As people are starting to face the prospect of robots becoming part of our everyday lives, it has become increasingly clear that the information robots could gather can be both sensitive and valuable. But the robots may need to gather this information in order to function properly: as elsewhere in our lives, we need to understand how to best reconcile the tension between utility and privacy. The scientific progress made to date on algorithms for planning, control, and coordination of multi-robot systems has been enormous, but it also has paid too little attention to "who knows what." This research effort sets out to understand how the essential computational operations underlying many common robotic tasks can be safely accomplished in circumstances where there is some doubt about the integrity of other elements in the system, including whether they can be trusted to never expose information. This is crucial for autonomous robots operating within socially sensitive settings, as well as contested or adversarial scenarios. Beyond the anticipated impact on robotics research, the project will benefit society by addressing questions of strategic national interest and help facilitate privacy protections. It includes education and outreach activities that serve underrepresented groups, firstly via direct engagement with undergraduate and graduate students at Florida International University and Texas A&M, and secondly, in working with and mentoring high school teachers.

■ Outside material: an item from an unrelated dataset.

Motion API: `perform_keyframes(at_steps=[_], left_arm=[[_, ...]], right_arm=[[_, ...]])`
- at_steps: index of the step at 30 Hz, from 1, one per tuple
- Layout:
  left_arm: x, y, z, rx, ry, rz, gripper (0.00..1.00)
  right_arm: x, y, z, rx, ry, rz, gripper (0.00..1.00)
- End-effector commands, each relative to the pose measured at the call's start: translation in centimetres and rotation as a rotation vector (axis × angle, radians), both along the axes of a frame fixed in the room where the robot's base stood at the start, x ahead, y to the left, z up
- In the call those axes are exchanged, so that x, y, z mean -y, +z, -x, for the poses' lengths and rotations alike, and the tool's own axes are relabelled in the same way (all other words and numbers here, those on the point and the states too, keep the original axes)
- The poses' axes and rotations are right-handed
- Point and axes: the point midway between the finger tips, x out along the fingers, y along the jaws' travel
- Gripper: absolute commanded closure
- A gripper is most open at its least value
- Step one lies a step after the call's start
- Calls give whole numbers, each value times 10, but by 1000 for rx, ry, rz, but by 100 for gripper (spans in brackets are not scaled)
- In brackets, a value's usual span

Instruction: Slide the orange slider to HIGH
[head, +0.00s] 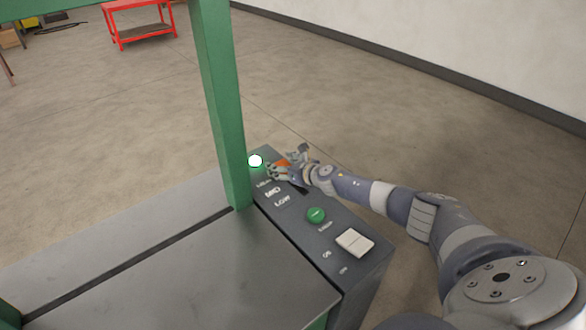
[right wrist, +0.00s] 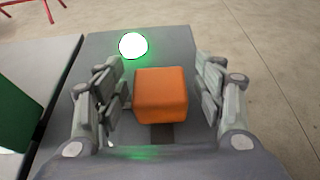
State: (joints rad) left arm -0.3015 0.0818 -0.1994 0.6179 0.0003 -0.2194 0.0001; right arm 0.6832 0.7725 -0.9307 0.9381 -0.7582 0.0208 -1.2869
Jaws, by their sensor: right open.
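The orange slider (right wrist: 161,95) sits between the two open fingers of my right gripper (right wrist: 160,88) in the right wrist view, with a gap on each side. In the head view the orange slider (head: 282,163) shows partly, near the far end of the dark control panel (head: 332,215), by the topmost label. My right gripper (head: 285,165) is around it there and hides part of it. The panel carries labels, with MID and LOW nearer me; the top one is partly hidden. A lit lamp (head: 255,161) glows green-white just beyond the slider. My left gripper is not in view.
A green button (head: 316,215) and a white rocker switch (head: 355,242) are on the panel nearer me. A green post (head: 219,100) rises just left of the panel, beside a grey metal top (head: 225,275). A red cart (head: 140,22) stands far off; the floor right of the panel is clear.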

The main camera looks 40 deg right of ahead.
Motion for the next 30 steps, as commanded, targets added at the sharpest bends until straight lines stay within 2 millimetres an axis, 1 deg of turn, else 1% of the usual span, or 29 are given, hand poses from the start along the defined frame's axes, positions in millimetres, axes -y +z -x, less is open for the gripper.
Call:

The project will conduct both theoretical and empirical research, through a multi-part research agenda that will enable privacy-preserving filtering and planning in multi-robot scenarios via secure multi-party computation methods. This research endeavor represents a radical departure from present computational assumptions for robots: it aims to introduce abstractions, algorithms, and systems to solve robot tasks in scenarios characterized by collaboration between mutually distrusting robots, this is the first systematic effort to do so. The research will allow multiple robots to coordinate their use of shared resources, without divulging sensitive information that each robot possesses, despite their effective cooperation actually depending on that sensitive information. The research program will produce: (1) a new set of geometric primitives that allow the solution of motion planning (and related) problems in a privacy-preserving fashion; (2) novel filters, constructed to preserve privacy; and (3) constructions for calculating and querying computational topology properties, subject to limits on information shared. Together, these pieces lay groundwork, establishing the research area of secure multi-robot computation.
This award reflects NSF's statutory mission and has been deemed worthy of support through evaluation using the Foundation's intellectual merit and broader impacts review criteria.